**Written problem**. Transcribe every entry word for word. Skip the pictures.

**Records of robot episodes**.
⟨
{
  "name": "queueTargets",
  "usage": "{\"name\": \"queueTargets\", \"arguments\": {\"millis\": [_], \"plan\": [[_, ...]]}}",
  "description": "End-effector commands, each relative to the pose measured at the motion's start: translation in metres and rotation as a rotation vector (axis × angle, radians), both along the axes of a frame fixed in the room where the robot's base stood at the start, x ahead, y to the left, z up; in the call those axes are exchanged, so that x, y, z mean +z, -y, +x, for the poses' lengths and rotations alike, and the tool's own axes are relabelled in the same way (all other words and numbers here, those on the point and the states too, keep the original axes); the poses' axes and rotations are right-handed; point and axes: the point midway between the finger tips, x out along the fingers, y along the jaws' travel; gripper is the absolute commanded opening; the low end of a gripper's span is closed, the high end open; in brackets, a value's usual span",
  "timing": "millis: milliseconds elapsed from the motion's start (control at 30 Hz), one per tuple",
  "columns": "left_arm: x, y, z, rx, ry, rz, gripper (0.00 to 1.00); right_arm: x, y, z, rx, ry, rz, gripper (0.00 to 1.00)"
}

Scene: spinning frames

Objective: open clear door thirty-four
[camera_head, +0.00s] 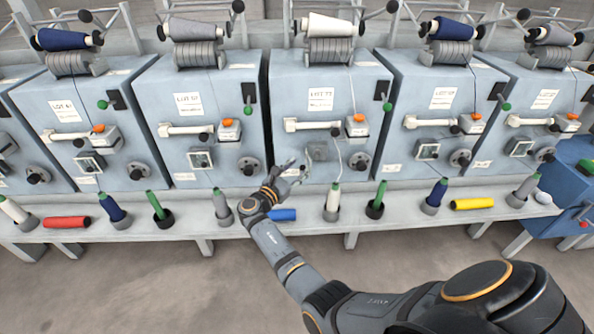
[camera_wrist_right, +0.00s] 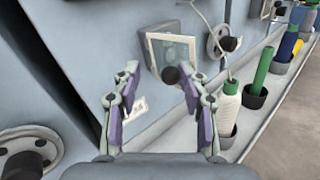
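A small clear door (camera_head: 318,150) with a pale frame sits low on the front of the middle pale-blue machine. In the right wrist view the door (camera_wrist_right: 180,51) lies ahead, with a round dark knob (camera_wrist_right: 170,75) at its lower edge. It looks shut against the panel. No number thirty-four is readable. My right gripper (camera_head: 298,170) is just below and left of this door. In the right wrist view my right gripper (camera_wrist_right: 158,76) has its two fingers apart, with the knob showing between the tips and nothing held. My left gripper is out of view.
Similar machines stand either side, with clear doors (camera_head: 200,159) (camera_head: 427,151). The shelf below holds a white bobbin (camera_head: 332,203), a green bobbin (camera_head: 378,198) and a blue cylinder (camera_head: 283,215) beside my right wrist. A white bottle-like bobbin (camera_wrist_right: 229,104) stands right of my right fingers.

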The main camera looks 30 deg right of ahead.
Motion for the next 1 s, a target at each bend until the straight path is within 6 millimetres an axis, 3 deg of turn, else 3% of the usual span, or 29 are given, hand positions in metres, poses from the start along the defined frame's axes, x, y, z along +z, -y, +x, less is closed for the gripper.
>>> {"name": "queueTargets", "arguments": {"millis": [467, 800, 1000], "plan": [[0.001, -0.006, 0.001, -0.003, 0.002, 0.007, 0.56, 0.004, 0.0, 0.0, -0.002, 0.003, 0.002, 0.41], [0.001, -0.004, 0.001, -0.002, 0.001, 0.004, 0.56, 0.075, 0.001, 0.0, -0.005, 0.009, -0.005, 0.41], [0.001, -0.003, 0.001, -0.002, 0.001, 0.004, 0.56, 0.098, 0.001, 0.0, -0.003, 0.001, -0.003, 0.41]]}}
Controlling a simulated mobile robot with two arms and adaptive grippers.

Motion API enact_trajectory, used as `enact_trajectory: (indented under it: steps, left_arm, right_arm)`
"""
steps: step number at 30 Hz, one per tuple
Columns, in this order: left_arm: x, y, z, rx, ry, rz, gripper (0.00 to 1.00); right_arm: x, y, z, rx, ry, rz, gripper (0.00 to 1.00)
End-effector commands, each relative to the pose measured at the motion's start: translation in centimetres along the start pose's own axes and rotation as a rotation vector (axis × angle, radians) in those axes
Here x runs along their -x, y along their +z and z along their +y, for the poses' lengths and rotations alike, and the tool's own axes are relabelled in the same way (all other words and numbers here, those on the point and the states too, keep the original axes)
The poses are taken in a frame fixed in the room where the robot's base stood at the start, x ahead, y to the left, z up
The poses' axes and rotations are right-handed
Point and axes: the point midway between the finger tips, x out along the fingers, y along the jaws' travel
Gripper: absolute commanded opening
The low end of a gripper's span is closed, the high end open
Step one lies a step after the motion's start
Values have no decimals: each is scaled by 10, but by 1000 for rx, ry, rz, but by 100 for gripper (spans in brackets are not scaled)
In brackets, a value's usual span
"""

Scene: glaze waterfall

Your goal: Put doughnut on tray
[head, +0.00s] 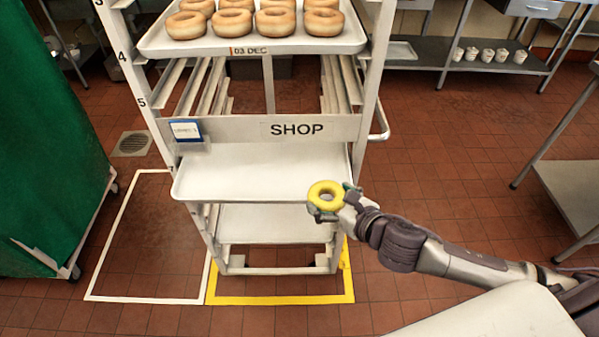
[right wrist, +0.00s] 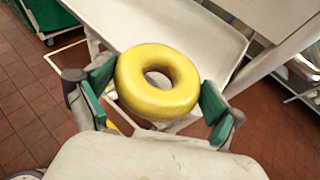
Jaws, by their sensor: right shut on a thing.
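A yellow doughnut (head: 326,196) is held in my right gripper (head: 338,201), near the front right corner of an empty white tray (head: 245,172) in the rack. In the right wrist view the doughnut (right wrist: 157,82) sits between the green finger pads of the right gripper (right wrist: 157,100), shut on it. The tray (right wrist: 190,25) shows behind the doughnut in that view. I cannot tell the exact gap between doughnut and tray. My left gripper is not in view.
The rack's SHOP crossbar (head: 270,129) runs just above the tray's back. An upper tray (head: 254,44) holds several browned doughnuts. Another pale tray (head: 270,224) lies lower in the rack. A green covered cart (head: 45,140) stands left. Tiled floor is open between.

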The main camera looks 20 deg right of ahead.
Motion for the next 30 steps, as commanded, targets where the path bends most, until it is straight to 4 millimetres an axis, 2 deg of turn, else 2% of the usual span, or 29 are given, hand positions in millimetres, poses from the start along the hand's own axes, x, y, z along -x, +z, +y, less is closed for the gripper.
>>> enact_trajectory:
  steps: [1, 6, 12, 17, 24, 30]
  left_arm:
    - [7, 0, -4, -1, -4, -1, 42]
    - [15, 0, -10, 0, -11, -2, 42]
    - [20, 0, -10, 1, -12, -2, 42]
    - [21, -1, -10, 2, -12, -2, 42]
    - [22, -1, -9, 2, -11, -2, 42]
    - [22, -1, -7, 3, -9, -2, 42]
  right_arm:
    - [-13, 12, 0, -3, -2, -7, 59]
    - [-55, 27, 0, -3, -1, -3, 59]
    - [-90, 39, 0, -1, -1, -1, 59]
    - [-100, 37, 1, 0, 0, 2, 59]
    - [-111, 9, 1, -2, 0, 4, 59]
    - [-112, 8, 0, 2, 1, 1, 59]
⟩
**Result for this task**.
{
  "name": "queueTargets",
  "usage": "{\"name\": \"queueTargets\", \"arguments\": {\"millis\": [_], \"plan\": [[_, ...]]}}",
  "description": "End-effector commands, each relative to the pose measured at the motion's start: translation in metres and rotation as a rotation vector (axis × angle, radians), both along the axes of a frame fixed in the room where the robot's base stood at the start, x ahead, y to the left, z up; in the call those axes are exchanged, so that x, y, z mean +z, -y, +x, for the poses' lengths and rotations alike, and the tool's own axes are relabelled in the same way (all other words and numbers here, those on the point and the states too, keep the original axes); the poses' axes and rotations are right-handed; point and axes: the point midway between the finger tips, x out along the fingers, y along the jaws' travel; gripper is the absolute commanded opening; the low end of a gripper's span is closed, the high end open; in brackets, a value's usual span",
  "timing": "millis: milliseconds elapsed from the motion's start (control at 30 Hz), one per tuple",
  "columns": "left_arm: x, y, z, rx, ry, rz, gripper (0.00 to 1.00); right_arm: x, y, z, rx, ry, rz, gripper (0.00 to 1.00)"
}

Scene: spinning frames

Objective: open clear door thirty-four
[camera_head, +0.00s] 
[camera_wrist_right, +0.00s] 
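A small clear door (camera_head: 318,150) with a pale frame sits low on the front of the middle pale-blue machine. In the right wrist view the door (camera_wrist_right: 180,51) lies ahead, with a round dark knob (camera_wrist_right: 170,75) at its lower edge. It looks shut against the panel. No number thirty-four is readable. My right gripper (camera_head: 298,170) is just below and left of this door. In the right wrist view my right gripper (camera_wrist_right: 158,76) has its two fingers apart, with the knob showing between the tips and nothing held. My left gripper is out of view.
Similar machines stand either side, with clear doors (camera_head: 200,159) (camera_head: 427,151). The shelf below holds a white bobbin (camera_head: 332,203), a green bobbin (camera_head: 378,198) and a blue cylinder (camera_head: 283,215) beside my right wrist. A white bottle-like bobbin (camera_wrist_right: 229,104) stands right of my right fingers.

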The main camera looks 30 deg right of ahead.
Motion for the next 1 s, a target at each bend until the straight path is within 6 millimetres an axis, 3 deg of turn, else 3% of the usual span, or 29 are given, hand positions in metres, poses from the start along the defined frame's axes, x, y, z along +z, -y, +x, less is closed for the gripper.
>>> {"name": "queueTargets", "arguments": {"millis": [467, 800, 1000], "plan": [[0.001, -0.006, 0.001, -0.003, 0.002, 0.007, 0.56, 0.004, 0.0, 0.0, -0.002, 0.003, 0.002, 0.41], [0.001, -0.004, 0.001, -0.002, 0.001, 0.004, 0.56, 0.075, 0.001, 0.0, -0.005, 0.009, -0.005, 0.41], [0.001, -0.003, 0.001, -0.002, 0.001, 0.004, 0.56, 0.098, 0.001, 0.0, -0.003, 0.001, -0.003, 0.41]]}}
Controlling a simulated mobile robot with two arms and adaptive grippers.

Motion API enact_trajectory, used as `enact_trajectory: (indented under it: steps, left_arm, right_arm)`
"""
steps: step number at 30 Hz, one per tuple
Columns, in this order: left_arm: x, y, z, rx, ry, rz, gripper (0.00 to 1.00); right_arm: x, y, z, rx, ry, rz, gripper (0.00 to 1.00)
End-effector commands, each relative to the pose measured at the motion's start: translation in centimetres along the start pose's own axes and rotation as a rotation vector (axis × angle, radians) in those axes
Here x runs along their -x, y along their +z and z along their +y, for the poses' lengths and rotations alike, and the tool's own axes are relabelled in the same way (all other words and numbers here, those on the point and the states too, keep the original axes)
The poses are taken in a frame fixed in the room where the robot's base stood at the start, x ahead, y to the left, z up
The poses' axes and rotations are right-handed
Point and axes: the point midway between the finger tips, x out along the fingers, y along the jaws' travel
Gripper: absolute commanded opening
The low end of a gripper's span is closed, the high end open
Step one lies a step after the motion's start
Values have no decimals: each is scaled by 10, but by 1000 for rx, ry, rz, but by 100 for gripper (spans in brackets are not scaled)
In brackets, a value's usual span
"""

Scene: glaze waterfall

Your goal: Put doughnut on tray
[head, +0.00s] 
[right wrist, +0.00s] 
Jaws, by their sensor: right shut on a thing.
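A yellow doughnut (head: 326,196) is held in my right gripper (head: 338,201), near the front right corner of an empty white tray (head: 245,172) in the rack. In the right wrist view the doughnut (right wrist: 157,82) sits between the green finger pads of the right gripper (right wrist: 157,100), shut on it. The tray (right wrist: 190,25) shows behind the doughnut in that view. I cannot tell the exact gap between doughnut and tray. My left gripper is not in view.
The rack's SHOP crossbar (head: 270,129) runs just above the tray's back. An upper tray (head: 254,44) holds several browned doughnuts. Another pale tray (head: 270,224) lies lower in the rack. A green covered cart (head: 45,140) stands left. Tiled floor is open between.

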The main camera looks 20 deg right of ahead.
Motion for the next 30 steps, as commanded, targets where the path bends most, until it is straight to 4 millimetres an axis, 2 deg of turn, else 2% of the usual span, or 29 are given, hand positions in millimetres, poses from the start along the hand's own axes, x, y, z along -x, +z, +y, less is closed for the gripper.
>>> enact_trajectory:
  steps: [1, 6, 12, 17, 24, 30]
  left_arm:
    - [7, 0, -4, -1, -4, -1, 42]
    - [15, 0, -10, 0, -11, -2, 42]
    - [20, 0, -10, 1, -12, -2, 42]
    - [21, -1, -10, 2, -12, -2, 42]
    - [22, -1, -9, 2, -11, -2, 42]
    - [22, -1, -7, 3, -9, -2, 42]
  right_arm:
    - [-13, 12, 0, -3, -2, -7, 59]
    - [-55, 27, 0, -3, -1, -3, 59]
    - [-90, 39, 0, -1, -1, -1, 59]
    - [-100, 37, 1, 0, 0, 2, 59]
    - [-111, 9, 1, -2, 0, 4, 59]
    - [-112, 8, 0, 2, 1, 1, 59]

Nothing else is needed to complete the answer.